There's just one thing that might be standing in her way: city school leaders. The city school board will vote on whether Montessori will be allowed to take students from the neighborhood. Shecter is asking for 20 percent, but Baltimore City School CEO Gregory Thornton is proposing 10 percent. The other option is to deny the request.
The problem, city school leaders say, is that the Montessori school is in direct competition with the neighborhood school. If neighborhood parents are given the choice of sending their children to Montessori, officials believe, they will pick the charter school, sinking Dallas F. Nicholas's chances of survival.
Alison Perkins-Cohen, executive director of the city schools' office of new initiatives, said she understands why parents in the neighborhood might want to send their children to Montessori.

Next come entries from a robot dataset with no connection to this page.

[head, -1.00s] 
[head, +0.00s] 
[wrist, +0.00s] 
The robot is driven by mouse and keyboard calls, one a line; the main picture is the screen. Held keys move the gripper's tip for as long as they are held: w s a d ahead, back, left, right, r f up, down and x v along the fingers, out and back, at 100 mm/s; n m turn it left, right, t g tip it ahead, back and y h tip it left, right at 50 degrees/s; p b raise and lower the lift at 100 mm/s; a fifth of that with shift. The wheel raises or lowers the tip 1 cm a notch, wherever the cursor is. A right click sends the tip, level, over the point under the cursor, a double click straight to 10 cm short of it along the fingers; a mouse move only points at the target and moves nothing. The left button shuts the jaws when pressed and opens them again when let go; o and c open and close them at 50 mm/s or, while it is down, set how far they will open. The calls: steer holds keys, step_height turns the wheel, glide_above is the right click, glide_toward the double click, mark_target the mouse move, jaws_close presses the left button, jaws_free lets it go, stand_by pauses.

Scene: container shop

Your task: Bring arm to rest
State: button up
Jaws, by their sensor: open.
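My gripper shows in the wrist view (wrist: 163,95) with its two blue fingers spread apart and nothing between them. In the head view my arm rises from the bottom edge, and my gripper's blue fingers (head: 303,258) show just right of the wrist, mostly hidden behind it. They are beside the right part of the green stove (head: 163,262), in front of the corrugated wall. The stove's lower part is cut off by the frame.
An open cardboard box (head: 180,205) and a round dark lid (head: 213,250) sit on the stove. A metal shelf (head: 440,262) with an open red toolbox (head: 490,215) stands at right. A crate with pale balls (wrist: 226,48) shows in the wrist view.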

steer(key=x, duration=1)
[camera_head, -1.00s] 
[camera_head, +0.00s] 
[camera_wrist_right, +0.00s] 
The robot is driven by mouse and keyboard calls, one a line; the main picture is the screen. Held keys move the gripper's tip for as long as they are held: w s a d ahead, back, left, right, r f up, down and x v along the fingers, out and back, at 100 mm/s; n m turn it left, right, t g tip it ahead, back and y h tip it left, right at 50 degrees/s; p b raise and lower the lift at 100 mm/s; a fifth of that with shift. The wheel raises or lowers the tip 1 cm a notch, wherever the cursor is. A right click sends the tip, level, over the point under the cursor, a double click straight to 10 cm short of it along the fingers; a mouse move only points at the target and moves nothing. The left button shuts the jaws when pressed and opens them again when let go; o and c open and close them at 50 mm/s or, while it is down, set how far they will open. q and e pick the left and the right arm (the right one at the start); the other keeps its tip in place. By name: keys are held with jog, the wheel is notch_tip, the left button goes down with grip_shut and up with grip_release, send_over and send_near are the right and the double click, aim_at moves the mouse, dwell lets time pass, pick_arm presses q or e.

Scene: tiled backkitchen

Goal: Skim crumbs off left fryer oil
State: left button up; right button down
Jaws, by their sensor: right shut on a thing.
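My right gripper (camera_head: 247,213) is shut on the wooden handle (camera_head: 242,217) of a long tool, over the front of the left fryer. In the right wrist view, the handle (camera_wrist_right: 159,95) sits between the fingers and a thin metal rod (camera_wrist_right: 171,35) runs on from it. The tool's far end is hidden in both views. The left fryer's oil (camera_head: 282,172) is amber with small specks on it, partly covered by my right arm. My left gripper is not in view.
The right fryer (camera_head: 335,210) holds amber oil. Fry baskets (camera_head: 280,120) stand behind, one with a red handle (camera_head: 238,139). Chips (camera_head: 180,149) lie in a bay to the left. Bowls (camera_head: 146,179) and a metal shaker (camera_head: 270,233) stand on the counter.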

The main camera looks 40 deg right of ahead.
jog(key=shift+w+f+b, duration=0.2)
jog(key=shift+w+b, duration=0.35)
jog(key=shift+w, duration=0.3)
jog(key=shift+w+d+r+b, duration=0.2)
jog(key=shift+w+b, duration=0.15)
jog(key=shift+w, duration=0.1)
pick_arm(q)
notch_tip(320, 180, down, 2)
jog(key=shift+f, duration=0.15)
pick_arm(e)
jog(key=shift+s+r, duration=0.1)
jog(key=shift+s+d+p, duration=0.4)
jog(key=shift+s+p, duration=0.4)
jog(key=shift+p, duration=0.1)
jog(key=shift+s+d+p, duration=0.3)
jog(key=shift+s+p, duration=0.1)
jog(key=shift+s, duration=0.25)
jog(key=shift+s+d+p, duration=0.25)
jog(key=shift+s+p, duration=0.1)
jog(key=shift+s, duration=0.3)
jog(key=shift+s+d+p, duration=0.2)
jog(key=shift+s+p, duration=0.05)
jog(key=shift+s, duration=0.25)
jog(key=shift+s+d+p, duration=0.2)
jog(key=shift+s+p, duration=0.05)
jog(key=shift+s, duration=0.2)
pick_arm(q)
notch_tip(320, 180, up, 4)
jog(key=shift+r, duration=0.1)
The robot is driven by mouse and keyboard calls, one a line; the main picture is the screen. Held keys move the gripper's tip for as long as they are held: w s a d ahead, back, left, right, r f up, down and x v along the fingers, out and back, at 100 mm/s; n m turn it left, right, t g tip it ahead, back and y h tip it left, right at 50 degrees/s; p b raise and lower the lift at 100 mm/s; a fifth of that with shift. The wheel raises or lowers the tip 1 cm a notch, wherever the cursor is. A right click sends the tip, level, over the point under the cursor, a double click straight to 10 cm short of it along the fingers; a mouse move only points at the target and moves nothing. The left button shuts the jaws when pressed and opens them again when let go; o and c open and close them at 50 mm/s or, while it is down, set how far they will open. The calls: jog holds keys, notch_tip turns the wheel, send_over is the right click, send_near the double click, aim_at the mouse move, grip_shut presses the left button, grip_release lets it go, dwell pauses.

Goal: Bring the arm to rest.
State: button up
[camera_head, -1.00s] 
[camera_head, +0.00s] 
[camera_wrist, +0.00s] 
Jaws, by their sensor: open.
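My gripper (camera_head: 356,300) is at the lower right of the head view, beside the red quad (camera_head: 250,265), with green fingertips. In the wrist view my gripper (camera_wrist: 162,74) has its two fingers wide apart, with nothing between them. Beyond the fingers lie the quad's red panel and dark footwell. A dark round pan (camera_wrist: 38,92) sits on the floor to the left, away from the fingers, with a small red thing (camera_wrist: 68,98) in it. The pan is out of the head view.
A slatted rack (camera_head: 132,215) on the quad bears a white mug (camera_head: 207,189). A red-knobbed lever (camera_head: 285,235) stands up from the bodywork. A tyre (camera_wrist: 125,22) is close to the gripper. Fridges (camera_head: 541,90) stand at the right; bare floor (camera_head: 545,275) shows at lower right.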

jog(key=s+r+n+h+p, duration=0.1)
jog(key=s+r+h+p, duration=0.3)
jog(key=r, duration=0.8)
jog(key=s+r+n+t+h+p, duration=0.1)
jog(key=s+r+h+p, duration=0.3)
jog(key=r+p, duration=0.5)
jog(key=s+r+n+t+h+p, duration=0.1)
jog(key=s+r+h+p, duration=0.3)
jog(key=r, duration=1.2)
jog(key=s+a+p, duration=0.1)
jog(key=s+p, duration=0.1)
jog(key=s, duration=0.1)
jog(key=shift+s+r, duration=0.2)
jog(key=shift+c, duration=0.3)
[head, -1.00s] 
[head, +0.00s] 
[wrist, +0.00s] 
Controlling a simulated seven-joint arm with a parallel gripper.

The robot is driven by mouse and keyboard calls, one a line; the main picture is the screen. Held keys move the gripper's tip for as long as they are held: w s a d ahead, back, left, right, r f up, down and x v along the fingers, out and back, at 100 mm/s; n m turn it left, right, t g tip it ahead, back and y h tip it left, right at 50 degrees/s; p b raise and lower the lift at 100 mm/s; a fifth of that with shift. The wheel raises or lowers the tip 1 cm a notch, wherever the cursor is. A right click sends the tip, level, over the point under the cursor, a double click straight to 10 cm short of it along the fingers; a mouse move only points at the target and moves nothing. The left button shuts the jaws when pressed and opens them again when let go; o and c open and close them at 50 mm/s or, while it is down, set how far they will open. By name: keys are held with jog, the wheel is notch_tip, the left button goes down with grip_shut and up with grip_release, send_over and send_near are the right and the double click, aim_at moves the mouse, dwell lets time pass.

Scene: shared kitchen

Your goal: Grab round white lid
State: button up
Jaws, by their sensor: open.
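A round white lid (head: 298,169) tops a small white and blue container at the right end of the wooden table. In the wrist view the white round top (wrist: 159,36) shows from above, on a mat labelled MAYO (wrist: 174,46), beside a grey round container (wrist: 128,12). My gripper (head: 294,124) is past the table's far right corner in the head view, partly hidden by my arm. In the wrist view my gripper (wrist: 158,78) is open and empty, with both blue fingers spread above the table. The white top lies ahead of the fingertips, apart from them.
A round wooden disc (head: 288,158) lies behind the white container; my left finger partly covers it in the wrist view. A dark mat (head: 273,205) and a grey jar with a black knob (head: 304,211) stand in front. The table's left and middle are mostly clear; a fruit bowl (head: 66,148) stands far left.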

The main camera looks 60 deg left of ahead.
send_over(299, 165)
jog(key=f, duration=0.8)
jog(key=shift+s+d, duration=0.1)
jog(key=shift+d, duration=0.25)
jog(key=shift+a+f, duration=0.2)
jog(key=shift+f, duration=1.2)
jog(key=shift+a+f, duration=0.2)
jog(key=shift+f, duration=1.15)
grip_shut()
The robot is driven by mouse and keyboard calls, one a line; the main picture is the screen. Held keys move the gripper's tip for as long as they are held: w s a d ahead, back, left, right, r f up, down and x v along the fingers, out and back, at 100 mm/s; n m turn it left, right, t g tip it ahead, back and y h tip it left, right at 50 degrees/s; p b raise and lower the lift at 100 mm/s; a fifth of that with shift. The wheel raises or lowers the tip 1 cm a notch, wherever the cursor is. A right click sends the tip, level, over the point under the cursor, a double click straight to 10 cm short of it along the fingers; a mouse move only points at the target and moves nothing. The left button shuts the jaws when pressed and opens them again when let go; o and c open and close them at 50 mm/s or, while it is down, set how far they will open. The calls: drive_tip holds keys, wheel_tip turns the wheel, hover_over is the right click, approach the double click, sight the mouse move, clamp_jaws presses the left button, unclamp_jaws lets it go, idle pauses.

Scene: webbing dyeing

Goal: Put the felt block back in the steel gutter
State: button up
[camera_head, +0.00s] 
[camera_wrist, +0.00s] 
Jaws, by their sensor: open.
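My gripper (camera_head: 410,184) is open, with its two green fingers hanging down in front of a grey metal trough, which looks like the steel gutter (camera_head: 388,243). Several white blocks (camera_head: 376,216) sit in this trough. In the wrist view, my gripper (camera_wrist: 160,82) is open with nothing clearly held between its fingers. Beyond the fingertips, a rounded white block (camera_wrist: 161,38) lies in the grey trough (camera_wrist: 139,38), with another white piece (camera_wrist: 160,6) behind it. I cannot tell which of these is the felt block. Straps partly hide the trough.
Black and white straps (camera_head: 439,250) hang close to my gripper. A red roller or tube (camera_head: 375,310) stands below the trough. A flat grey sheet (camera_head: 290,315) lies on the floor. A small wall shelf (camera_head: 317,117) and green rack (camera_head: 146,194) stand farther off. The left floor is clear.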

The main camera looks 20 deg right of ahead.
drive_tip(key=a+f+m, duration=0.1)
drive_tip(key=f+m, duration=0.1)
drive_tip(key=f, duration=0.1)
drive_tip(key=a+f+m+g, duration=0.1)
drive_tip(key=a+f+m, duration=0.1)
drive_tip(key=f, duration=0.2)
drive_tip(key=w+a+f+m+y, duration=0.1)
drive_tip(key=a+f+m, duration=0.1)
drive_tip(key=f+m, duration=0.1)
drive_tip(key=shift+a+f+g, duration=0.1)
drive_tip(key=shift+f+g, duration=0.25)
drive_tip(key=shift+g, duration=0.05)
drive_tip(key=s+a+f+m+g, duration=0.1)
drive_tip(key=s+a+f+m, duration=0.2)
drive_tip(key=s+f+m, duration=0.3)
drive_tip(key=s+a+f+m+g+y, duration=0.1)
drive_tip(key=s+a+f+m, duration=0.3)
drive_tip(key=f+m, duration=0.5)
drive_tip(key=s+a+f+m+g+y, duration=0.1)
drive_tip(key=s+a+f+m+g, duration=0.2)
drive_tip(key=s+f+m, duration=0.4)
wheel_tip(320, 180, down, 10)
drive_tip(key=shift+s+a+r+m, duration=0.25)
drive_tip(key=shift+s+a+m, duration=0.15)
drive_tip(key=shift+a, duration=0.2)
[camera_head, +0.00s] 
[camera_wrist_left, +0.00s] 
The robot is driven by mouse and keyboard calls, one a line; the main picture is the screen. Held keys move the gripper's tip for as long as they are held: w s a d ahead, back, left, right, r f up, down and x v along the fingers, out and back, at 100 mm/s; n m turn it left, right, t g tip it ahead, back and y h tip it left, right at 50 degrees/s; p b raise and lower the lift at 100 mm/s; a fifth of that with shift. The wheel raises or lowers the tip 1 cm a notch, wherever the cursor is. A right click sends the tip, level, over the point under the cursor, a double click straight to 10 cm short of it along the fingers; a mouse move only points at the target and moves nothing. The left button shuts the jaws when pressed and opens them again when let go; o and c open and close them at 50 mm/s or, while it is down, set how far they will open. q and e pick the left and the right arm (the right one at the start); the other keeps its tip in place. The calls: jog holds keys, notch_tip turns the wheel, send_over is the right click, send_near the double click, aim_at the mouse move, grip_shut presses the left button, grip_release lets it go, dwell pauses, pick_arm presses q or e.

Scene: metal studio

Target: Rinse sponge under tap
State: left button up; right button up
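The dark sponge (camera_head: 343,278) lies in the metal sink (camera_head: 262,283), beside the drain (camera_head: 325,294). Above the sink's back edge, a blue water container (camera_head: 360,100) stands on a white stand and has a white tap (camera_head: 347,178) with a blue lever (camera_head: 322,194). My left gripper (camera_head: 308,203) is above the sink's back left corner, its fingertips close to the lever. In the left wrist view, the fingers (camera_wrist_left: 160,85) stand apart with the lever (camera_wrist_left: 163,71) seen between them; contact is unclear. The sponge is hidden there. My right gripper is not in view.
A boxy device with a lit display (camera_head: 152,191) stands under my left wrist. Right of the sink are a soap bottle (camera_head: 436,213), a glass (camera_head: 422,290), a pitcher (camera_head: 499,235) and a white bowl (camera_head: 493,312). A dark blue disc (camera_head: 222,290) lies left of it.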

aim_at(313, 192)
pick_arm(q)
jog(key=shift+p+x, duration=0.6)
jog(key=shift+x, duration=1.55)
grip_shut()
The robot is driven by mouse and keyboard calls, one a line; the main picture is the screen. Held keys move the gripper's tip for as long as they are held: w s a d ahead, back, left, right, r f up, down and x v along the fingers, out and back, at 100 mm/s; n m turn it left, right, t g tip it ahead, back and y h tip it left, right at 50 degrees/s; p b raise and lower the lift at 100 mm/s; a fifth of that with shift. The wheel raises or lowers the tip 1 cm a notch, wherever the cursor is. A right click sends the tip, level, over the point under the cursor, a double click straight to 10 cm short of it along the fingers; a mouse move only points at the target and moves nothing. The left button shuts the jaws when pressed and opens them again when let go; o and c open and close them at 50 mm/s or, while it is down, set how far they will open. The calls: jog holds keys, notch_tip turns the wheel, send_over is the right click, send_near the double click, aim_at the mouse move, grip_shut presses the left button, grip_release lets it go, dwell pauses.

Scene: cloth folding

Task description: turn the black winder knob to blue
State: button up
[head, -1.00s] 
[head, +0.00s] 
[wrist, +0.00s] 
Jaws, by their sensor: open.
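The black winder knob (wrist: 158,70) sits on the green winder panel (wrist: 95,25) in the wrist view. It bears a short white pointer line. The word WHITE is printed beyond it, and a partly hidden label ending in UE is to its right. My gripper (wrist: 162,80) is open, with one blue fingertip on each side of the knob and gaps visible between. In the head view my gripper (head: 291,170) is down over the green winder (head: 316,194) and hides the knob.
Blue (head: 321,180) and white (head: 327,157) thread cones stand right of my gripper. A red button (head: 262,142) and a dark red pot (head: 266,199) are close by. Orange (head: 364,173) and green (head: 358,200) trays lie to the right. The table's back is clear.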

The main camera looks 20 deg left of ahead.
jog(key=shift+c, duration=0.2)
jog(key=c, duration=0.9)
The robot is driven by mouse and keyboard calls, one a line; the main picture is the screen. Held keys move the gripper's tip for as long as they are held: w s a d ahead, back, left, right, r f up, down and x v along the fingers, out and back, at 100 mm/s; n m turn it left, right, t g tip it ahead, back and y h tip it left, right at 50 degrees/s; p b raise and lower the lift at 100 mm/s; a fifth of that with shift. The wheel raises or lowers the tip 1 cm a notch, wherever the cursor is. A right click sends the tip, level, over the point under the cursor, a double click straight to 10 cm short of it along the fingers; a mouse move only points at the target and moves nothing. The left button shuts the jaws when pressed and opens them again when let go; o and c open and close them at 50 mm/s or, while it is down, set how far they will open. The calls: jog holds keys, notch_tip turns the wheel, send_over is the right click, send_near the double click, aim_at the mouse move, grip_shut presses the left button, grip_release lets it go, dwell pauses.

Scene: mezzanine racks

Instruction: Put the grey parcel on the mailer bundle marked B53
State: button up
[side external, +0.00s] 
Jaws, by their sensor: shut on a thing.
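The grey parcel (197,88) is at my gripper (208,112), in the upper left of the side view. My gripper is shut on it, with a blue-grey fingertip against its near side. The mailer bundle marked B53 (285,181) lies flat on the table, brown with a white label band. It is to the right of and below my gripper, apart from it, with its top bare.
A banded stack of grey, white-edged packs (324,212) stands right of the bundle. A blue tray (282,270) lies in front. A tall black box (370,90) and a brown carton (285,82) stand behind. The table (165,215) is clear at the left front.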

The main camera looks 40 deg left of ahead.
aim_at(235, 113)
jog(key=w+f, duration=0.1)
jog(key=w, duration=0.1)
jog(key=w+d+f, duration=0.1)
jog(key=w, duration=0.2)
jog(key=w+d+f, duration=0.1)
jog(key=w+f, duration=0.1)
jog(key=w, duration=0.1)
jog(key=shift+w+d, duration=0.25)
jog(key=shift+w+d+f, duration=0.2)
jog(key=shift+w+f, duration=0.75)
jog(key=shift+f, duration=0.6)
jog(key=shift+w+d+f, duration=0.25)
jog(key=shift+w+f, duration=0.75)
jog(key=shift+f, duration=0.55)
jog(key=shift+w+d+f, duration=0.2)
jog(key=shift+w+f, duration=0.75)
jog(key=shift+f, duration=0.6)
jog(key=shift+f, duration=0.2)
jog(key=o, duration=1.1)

"They can see the school, but their kids can't get into it," she said, adding that school leaders feel they must protect neighborhood schools and provide a good portfolio of schools for everyone. "How do you balance those competing needs?"
Cassandra Merritt, whose son is in fifth grade at Dallas Nicholas, said she is against the Montessori proposal.
"They should start getting the kids off of the waiting list before they start snatching kids out of another school," Merritt said.
She said if Dallas Nicholas closes, some 250 students would have to go elsewhere, including a group of special-education students who are so disabled they must be segregated in separate classrooms. The school also operates a food pantry for the community and has after-school programs, Merritt said.
The Montessori school building, located just below North Avenue, has had many lives. It began as the Mildred Monroe Elementary School long ago. As the city's population shrank, school leaders decided more than a decade ago to close it despite fierce neighborhood opposition. The brick building then became a set for the HBO series "The Wire." It was then refashioned to serve as a homeless shelter. Montessori opened there in 2008 with classes for 3-year-olds through eighth-graders.
Students are chosen for Montessori, like other city charter schools, through a lottery. Shecter said this is the third time she has asked to circumvent the lottery process and reserve spaces for neighborhood children. Her requests were denied the first two times.
Because so many parents in wealthier areas of the city apply, their applications outnumber those from the neighborhood, said Stewart Watson, a neighborhood activist whose child never got into the school.
Middle-income families are more likely to have cars and the flexibility in work schedules to drive their children across town to a charter school, while poor families who depend on public transportation aren't as inclined to travel halfway across the city, Watson said. So there are few low-income applicants from neighborhoods farther away. For some low-income parents in Greenmount West, the Montessori school offers a charter school option their children could walk to — if they could get in.
"To say that your kid has to go to the school we tell you to go to, and you don't get to go to the school that is closer to you ... because you are poor is discrimination," Watson said.
To counter the odds, charter school advocates went to Annapolis to lobby for a law passed last year to allow them to take as many as 35 percent of their students from a nearby neighborhood, as long as the median income of the surrounding community is less than the city's median income.
Shecter said only six neighborhood elementary students from Dallas Nicholas have asked to go to Montessori this year, a number she contends would not hurt the school. But Watson said that in a couple of years, Dallas Nicholas could lose enough students so that enrollment would fall below 86 percent, the threshold for closing a school.
The school system wanted Montessori to pull from a wider geographic area, taking in some students who are now attending overcrowded schools. But Shecter wants students who can walk to the school. The school system, she said, should redraw the boundaries around its overcrowded schools to assign more students to Dallas Nicholas, a change that could be accomplished in a year or two. Perkins-Cohen said that would be more complicated than changing the zone for Montessori.
The vote comes at a time when Thornton is at war with the public charter schools. Unlike many school systems, the city school board over more than a decade has welcomed and approved the opening and growth of dozens of charter schools, which are independently run but publicly funded. With school funding tight, charter operators say, Thornton is starving the charters of the money they need to survive by giving them a per-pupil funding rate that is below what is needed.
The school system argues that giving charters more money will result in under-funding regular public schools. Last year, the charters filed suit against the school system. The case is now in the courts, after mediation by University of Baltimore President Kurt L. Schmoke failed.